++++ DATA SECTION

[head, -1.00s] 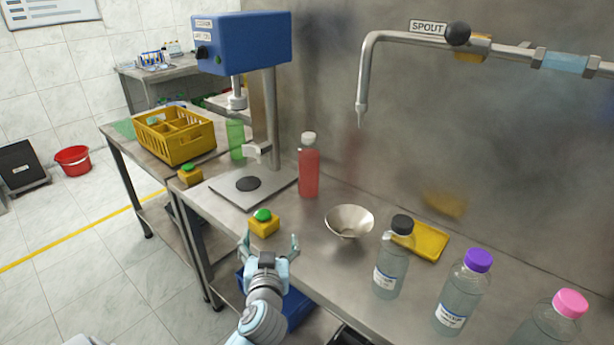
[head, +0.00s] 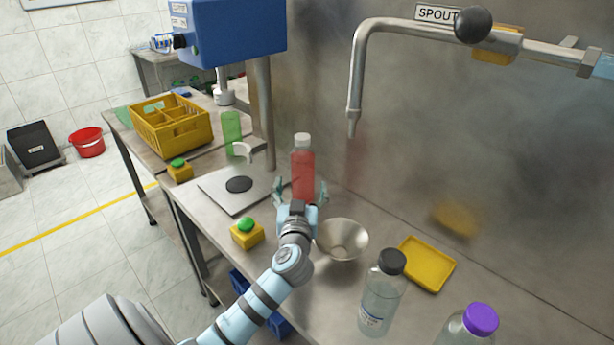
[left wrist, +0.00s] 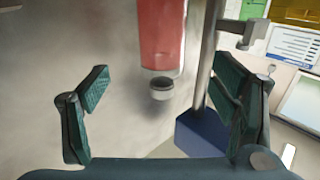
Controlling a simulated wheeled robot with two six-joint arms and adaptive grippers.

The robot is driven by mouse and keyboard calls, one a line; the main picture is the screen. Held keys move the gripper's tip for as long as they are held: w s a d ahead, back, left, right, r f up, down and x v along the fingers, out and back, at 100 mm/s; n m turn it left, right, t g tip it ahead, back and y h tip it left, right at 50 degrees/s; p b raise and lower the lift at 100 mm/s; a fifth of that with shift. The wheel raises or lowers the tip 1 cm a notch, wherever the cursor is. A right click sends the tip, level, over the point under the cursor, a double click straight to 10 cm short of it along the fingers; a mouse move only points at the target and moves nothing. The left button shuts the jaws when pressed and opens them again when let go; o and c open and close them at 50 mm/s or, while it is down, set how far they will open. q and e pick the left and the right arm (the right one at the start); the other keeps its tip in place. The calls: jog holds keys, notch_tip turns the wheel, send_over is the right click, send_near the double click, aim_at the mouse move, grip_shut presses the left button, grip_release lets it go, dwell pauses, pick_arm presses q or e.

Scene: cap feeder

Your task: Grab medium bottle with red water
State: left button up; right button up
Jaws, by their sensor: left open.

++++++++

- [OBJECTIVE]
Every line above should be returned word for word, with the pictures left behind.

- [IN RESPONSE]
[head, -1.00s] 
[head, +0.00s] 
[left wrist, +0.00s] 
Controlling a simulated wheeled robot with two six-joint arms and adaptive grippers.

The robot is driven by mouse and keyboard calls, one a line; the main picture is the screen. Held keys move the gripper's tip for as long as they are held: w s a d ahead, back, left, right, r f up, down and x v along the fingers, out and back, at 100 mm/s; n m turn it left, right, t g tip it ahead, back and y h tip it left, right at 50 degrees/s; p b raise and lower the lift at 100 mm/s; a fifth of that with shift. The wheel raises or lowers the tip 1 cm a notch, wherever the cursor is. A right click sends the tip, level, over the point under the cursor, a double click straight to 10 cm short of it along the fingers; a mouse move only points at the target and moves nothing. The left button shuts the jaws when pressed and opens them again when let go; o and c open and close them at 50 mm/s or, while it is down, set how far they will open. q and e pick the left and the right arm (the right one at the start); the other keeps its tip in place. The calls: jog holds keys, notch_tip turns the wheel, send_over is the right click, send_near the double click, aim_at the mouse move, grip_shut presses the left button, grip_release lets it go, dwell pauses, pick_arm presses q or e.

Scene: cap feeder

Your task: Grab medium bottle with red water
State: left button up; right button up
Jaws, by their sensor: left open.

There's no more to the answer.